What you will do: Your task is to quote the listing below exactly, beginning with its first line and ending on the line bearing "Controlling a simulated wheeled".

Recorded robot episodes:
☆ ☆ ☆ ☆ ☆
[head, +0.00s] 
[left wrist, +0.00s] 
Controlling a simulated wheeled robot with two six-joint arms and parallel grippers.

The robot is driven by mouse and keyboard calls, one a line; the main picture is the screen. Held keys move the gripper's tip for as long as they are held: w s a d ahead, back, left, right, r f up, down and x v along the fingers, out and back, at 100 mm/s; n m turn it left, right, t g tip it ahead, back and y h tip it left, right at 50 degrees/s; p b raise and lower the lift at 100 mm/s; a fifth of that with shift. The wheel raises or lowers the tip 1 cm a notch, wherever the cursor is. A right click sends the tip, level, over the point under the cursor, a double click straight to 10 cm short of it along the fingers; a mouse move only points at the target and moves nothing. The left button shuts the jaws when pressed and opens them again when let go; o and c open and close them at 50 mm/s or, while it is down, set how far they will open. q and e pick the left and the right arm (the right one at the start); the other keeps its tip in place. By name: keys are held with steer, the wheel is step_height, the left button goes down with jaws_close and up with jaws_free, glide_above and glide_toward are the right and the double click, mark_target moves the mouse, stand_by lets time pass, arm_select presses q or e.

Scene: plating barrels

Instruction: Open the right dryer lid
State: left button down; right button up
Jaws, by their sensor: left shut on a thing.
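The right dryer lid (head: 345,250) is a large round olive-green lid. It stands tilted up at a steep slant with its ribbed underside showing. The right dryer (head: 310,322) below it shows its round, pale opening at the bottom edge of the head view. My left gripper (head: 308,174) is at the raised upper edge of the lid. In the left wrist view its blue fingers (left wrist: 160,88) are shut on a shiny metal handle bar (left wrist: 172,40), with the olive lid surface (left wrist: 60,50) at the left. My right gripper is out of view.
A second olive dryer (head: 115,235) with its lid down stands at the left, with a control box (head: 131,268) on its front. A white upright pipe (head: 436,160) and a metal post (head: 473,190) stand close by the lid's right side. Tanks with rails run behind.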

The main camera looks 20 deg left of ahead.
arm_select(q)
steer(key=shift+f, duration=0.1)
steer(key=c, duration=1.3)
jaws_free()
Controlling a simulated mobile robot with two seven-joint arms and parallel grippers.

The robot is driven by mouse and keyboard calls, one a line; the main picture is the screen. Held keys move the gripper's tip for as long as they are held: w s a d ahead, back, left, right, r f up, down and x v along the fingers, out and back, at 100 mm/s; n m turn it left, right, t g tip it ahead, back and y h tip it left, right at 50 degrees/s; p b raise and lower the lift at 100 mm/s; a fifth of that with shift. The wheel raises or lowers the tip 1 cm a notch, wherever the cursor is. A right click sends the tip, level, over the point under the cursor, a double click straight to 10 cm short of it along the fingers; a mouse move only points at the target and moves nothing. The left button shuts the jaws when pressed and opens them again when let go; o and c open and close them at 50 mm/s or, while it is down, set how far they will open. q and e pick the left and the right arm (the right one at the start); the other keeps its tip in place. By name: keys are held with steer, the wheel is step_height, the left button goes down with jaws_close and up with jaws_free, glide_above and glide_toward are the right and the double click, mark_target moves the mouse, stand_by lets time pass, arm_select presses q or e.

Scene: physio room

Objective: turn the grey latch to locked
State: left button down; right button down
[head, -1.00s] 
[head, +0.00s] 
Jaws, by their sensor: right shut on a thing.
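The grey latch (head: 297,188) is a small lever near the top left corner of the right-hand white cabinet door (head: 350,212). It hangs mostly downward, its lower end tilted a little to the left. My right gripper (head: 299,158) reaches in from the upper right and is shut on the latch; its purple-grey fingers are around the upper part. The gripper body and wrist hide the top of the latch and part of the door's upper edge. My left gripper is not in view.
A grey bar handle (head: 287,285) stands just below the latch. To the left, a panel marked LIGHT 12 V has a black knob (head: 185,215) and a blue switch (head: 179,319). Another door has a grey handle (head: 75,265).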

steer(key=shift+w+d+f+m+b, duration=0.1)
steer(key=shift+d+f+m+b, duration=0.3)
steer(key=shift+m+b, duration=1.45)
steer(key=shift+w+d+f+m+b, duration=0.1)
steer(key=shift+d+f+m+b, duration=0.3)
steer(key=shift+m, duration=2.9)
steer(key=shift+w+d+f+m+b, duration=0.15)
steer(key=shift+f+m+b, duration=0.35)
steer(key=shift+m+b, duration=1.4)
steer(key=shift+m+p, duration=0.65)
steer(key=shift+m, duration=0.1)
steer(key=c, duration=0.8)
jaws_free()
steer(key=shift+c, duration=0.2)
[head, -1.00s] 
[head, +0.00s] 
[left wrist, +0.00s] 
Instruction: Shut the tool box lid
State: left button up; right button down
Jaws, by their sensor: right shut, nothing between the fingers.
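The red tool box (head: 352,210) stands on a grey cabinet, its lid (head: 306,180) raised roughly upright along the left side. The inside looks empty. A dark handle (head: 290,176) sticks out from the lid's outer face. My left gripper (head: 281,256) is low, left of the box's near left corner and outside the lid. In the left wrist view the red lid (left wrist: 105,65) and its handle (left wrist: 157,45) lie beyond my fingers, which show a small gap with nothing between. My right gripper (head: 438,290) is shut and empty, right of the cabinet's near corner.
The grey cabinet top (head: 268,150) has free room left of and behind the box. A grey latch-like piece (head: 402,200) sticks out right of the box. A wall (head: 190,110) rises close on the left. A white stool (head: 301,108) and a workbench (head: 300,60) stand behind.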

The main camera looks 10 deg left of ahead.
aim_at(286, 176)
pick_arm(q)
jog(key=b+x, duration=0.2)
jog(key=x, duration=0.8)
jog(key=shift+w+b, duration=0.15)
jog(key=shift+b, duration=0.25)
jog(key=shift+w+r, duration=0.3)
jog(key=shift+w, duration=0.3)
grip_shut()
☆ ☆ ☆ ☆ ☆
The solution:
[head, +0.00s] 
[left wrist, +0.00s] 
Controlling a simulated wheeled robot with two six-joint arms and parallel grippers.

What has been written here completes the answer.